Bringing a spiritual perspective to daily life

The Boston Celtics are back. For the first time since 1995, the Celtics are in the National Basketball Association playoffs.

So what changed? Evidently it's not the makeup of the team – with a few exceptions, the players are pretty much the same. But there is a new coach – and a new approach: emphasizing the positive. Praising the players for what they do right instead of berating them for what they do wrong.

Celtics player Walter McCarty says, "There's more focus on what you can do instead of what you can't" (The New York Times, May 19).

When Jim O'Brien, the Celtics coach, wants to show the team how to do a play the right way, he doesn't show them film clips of their mistakes. He shows them clips of the times they've done the play perfectly. He says: "Positive reinforcement seems to work better" (The Boston Globe, May 14).

After the game, no matter what the outcome, O'Brien is known to encourage his players rather than criticize them. There are undoubtedly other factors contributing to the turnaround. But there's no question that O'Brien's focus on the good is having a positive impact.

Dwelling on the good rather than the bad strikes a chord with me in my own work as a spiritual healer. As a Christian Science practitioner, I've learned to recognize and love the good that God has created in each of His children, and not allow myself to be overwhelmed by the negative. This standpoint goes more deeply than positive thinking; it's based on spiritual truths found in the Bible and Mary Baker Eddy's book "Science and Health with Key to the Scriptures."

Mrs. Eddy, the Discoverer of Christian Science, describes this foundation for healing. She says: "The Bible declares: 'All things were made by Him [the divine Word]; and without Him was not anything made that was made.' This is the eternal verity of divine Science. If sin, sickness, and death were understood as nothingness, they would disappear. As vapor melts before the sun, so evil would vanish before the reality of good. One must hide the other. How important, then, to choose good as the reality!" (pgs. 480-481).

Good isn't a creation of the human mind – something we have to try to make up, then to convince ourselves of its existence. Rather, good is a creation of God and therefore is always present in everyone.

Recognizing and loving the good in another individual, a team, or ourselves often takes courage – especially when what we see before us is so contrary to good. But when we ask God to show us the good He has created, and then are willing to love it enough so that we give up our belief in whatever would undermine good, progress and healing result.

For example, several years ago I was battling depression.
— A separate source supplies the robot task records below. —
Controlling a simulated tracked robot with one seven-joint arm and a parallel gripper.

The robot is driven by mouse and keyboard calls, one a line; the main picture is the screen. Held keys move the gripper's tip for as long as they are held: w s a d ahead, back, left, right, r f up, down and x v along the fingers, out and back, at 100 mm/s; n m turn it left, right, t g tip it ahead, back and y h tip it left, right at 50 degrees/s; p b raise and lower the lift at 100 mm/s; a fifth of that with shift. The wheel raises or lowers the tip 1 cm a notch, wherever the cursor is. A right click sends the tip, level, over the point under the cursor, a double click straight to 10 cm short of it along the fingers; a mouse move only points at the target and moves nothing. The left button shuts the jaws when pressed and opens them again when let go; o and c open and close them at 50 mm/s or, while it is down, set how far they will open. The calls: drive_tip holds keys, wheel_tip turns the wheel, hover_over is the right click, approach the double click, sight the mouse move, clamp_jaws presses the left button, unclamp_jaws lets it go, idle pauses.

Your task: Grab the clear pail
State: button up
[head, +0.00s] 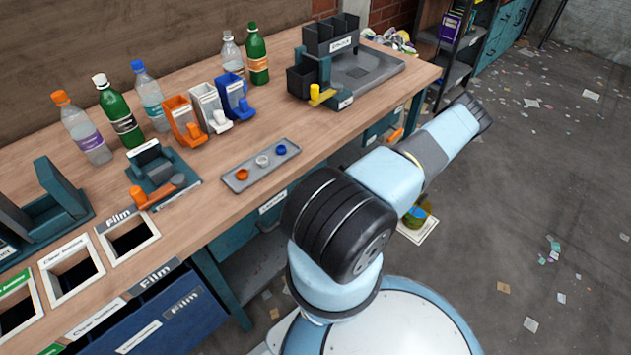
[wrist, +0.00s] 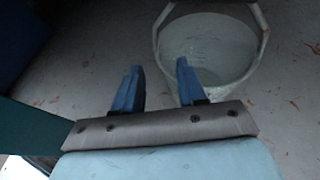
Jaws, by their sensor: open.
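A pale, translucent grey pail (wrist: 228,48) stands on the floor in the upper right of the wrist view. Its mouth faces the camera, and its handle rises on both sides, cut off by the top edge. No contents show in it. My gripper (wrist: 158,66) is open and empty, with two blue fingers pointing toward the pail. The right finger overlaps the pail's left rim in the picture; the left finger lies left of it. I cannot tell whether they touch. In the head view my arm reaches out to the upper right, and the pail cannot be made out.
The wooden workbench (head: 215,165) holds bottles, small bins and a grey tray (head: 240,179). A yellowish container (head: 416,216) with coloured contents sits on the floor beside my arm. The concrete floor (head: 520,190) at right is open, with scattered paper scraps.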

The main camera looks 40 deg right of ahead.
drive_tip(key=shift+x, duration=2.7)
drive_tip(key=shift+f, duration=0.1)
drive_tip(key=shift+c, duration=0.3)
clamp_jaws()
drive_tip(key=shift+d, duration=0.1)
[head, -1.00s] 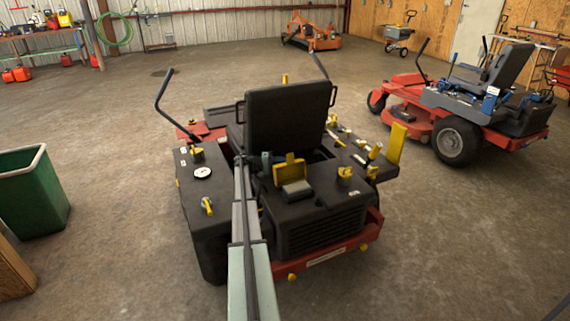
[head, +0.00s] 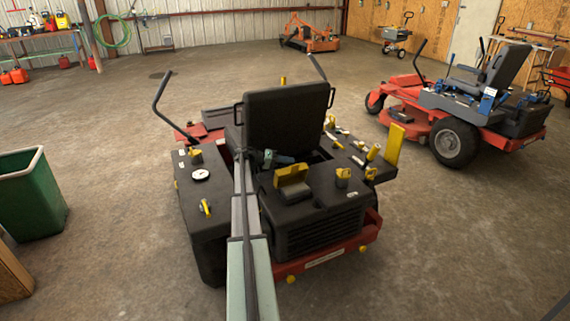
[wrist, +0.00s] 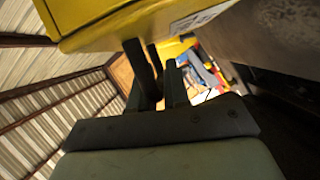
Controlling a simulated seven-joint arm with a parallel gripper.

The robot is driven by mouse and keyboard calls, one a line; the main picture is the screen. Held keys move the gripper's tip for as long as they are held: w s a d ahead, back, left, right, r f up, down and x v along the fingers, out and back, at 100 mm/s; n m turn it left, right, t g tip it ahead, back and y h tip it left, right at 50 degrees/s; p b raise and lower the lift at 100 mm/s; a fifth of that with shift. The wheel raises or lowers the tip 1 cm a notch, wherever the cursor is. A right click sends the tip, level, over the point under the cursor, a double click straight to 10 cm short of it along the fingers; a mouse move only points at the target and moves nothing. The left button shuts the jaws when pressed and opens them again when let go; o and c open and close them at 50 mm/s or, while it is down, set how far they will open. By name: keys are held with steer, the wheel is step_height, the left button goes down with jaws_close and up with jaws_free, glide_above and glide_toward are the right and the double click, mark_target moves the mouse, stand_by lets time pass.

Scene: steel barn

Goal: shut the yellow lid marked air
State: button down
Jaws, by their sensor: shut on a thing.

I called a Christian Science practitioner to pray with me for healing. Even in my greatest moments of despair, I could always feel her unwavering love that said she believed more in my goodness and wholeness as a child of God than in the darkness. No matter how much I doubted my own worth or felt hopelessly stuck in dark thoughts, she refused to go along with them.

Eventually, I felt the transforming power of God's love that convinced me of my own worth and goodness. The depression was healed and I felt free.

I've had many healings – of a sprained ankle, cracked ribs, severe headaches, a severe throat and respiratory problem, drinking, smoking, taking recreational drugs. Each healing came about when I was more conscious of the good that God created in me than of the problem.

The apostle Paul in the Bible, as translated in "The Message" by Eugene Peterson, encourages us to find the good and stick with it. He says: "Summing it all up, friends, I'd say you'll do best by filling your minds and meditating on things true, noble, reputable, authentic, compelling, gracious – the best, not the worst; the beautiful, not the ugly; things to praise, not things to curse" (Phil. 4:8).